### What is needed
Output the material exactly, but drop every image it holds.

### Dataset extract

============================================================

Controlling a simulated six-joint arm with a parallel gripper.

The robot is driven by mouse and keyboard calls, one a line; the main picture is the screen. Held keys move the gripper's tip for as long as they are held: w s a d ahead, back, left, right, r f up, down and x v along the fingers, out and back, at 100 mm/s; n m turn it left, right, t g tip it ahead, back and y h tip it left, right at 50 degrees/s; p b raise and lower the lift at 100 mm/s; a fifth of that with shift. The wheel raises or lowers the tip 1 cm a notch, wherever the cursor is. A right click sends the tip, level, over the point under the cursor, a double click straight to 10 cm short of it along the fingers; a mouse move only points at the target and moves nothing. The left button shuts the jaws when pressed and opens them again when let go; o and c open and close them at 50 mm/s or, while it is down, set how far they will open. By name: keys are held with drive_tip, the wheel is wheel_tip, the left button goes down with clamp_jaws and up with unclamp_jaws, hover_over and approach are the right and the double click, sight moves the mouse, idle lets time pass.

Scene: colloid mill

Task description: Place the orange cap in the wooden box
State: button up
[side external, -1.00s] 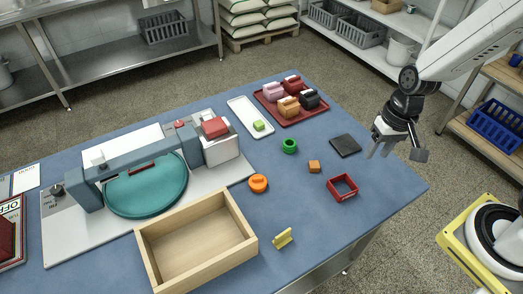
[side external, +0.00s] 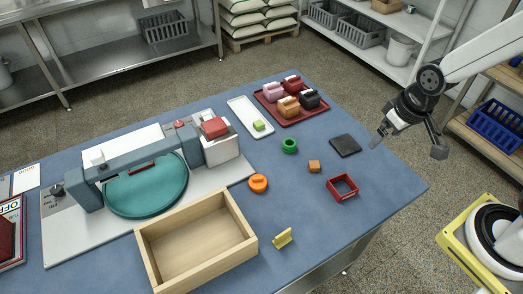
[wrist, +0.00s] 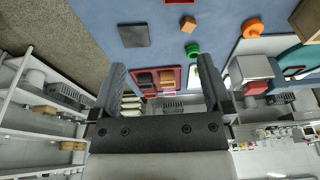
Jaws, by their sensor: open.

============================================================

### Output for this exercise
Controlling a simulated six-joint arm with a parallel gripper.

The robot is driven by mouse and keyboard calls, one a line; the main picture is the screen. Held keys move the gripper's tip for as long as they are held: w s a d ahead, back, left, right, r f up, down and x v along the fingers, out and back, at 100 mm/s; n m turn it left, right, t g tip it ahead, back and y h tip it left, right at 50 degrees/s; p b raise and lower the lift at 100 mm/s; a fifth of that with shift. The wheel raises or lowers the tip 1 cm a notch, wherever the cursor is. A right click sends the tip, level, over the point under the cursor, a double click straight to 10 cm short of it along the fingers; a mouse move only points at the target and moves nothing. The left button shuts the jaws when pressed and opens them again when let go; o and c open and close them at 50 mm/s or, while it is down, set how far they will open. By name: keys are held with drive_tip, the wheel is wheel_tip, the left button goes down with clamp_jaws and up with unclamp_jaws, hover_over and approach are the right and the double click, sight moves the mouse, idle lets time pass.

Scene: colloid mill

Task description: Place the orange cap in the wooden box
State: button up
[side external, -1.00s] 
[side external, +0.00s] 
[wrist, +0.00s] 
Jaws, by their sensor: open.

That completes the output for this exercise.